[Aim of the task] In the data below, find the line with "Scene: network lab" and output it along with every later line, exactly, but not the pictures.

[Recorded data]
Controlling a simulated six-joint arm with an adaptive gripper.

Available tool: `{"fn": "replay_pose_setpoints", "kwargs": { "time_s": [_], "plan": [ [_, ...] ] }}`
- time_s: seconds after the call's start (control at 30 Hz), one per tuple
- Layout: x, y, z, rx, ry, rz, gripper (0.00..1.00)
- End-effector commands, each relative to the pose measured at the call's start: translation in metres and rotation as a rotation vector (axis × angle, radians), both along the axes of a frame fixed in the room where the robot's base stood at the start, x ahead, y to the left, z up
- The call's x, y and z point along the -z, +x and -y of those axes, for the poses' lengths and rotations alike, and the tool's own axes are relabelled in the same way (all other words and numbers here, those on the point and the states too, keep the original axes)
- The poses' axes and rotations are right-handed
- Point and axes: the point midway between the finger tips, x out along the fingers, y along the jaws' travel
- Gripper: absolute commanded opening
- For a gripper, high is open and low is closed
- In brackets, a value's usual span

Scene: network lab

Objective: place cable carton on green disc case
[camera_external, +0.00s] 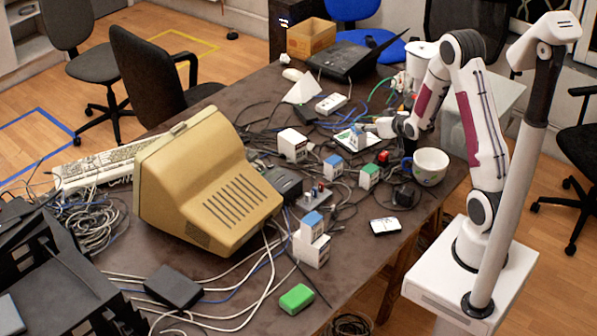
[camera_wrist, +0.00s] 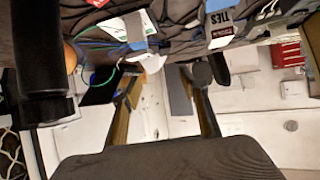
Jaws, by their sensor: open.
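The green disc case (camera_external: 297,298) appears to be the flat green box near the table's front edge. Several small white cartons stand behind it, and I cannot tell for sure which is the cable carton. A carton lettered "TIES" (camera_wrist: 221,20) shows at the top of the wrist view. A white carton with a green top (camera_external: 369,177) stands near mid-table. My gripper (camera_external: 368,128) is above the table's right part, beyond that carton and apart from it. In the wrist view my gripper (camera_wrist: 166,78) has its fingers spread, with nothing between them.
A big beige monitor (camera_external: 205,190) stands left of the cartons. A white carton (camera_external: 292,145) and a blue-topped carton (camera_external: 333,167) stand among loose cables. A mug (camera_external: 430,166) is at the right edge. A black box (camera_external: 173,287) lies left of the green case.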

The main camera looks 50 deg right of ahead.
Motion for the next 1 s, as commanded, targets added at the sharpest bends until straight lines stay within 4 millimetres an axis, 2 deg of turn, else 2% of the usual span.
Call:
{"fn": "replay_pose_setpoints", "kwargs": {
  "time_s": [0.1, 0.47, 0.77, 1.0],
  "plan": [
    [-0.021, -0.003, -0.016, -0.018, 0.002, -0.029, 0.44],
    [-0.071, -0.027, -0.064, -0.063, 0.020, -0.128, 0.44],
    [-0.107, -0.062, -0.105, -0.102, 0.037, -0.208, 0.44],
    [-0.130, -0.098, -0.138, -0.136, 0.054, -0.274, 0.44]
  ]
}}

[Result of this task]
Scene: network lab

Objective: place cable carton on green disc case
[camera_external, +0.00s] 
[camera_wrist, +0.00s] 
Jaws, by their sensor: open.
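The green disc case (camera_external: 297,298) appears to be the flat green box near the table's front edge. Several small white cartons stand behind it, and I cannot tell for sure which is the cable carton. A carton lettered "TIES" (camera_wrist: 221,20) shows at the top of the wrist view. A white carton with a green top (camera_external: 369,177) stands near mid-table. My gripper (camera_external: 368,128) is above the table's right part, beyond that carton and apart from it. In the wrist view my gripper (camera_wrist: 166,78) has its fingers spread, with nothing between them.
A big beige monitor (camera_external: 205,190) stands left of the cartons. A white carton (camera_external: 292,145) and a blue-topped carton (camera_external: 333,167) stand among loose cables. A mug (camera_external: 430,166) is at the right edge. A black box (camera_external: 173,287) lies left of the green case.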

The main camera looks 50 deg right of ahead.
Motion for the next 1 s, as commanded, targets added at the sharpest bends until straight lines stay within 4 millimetres an axis, 2 deg of turn, else 2% of the usual span.
Call:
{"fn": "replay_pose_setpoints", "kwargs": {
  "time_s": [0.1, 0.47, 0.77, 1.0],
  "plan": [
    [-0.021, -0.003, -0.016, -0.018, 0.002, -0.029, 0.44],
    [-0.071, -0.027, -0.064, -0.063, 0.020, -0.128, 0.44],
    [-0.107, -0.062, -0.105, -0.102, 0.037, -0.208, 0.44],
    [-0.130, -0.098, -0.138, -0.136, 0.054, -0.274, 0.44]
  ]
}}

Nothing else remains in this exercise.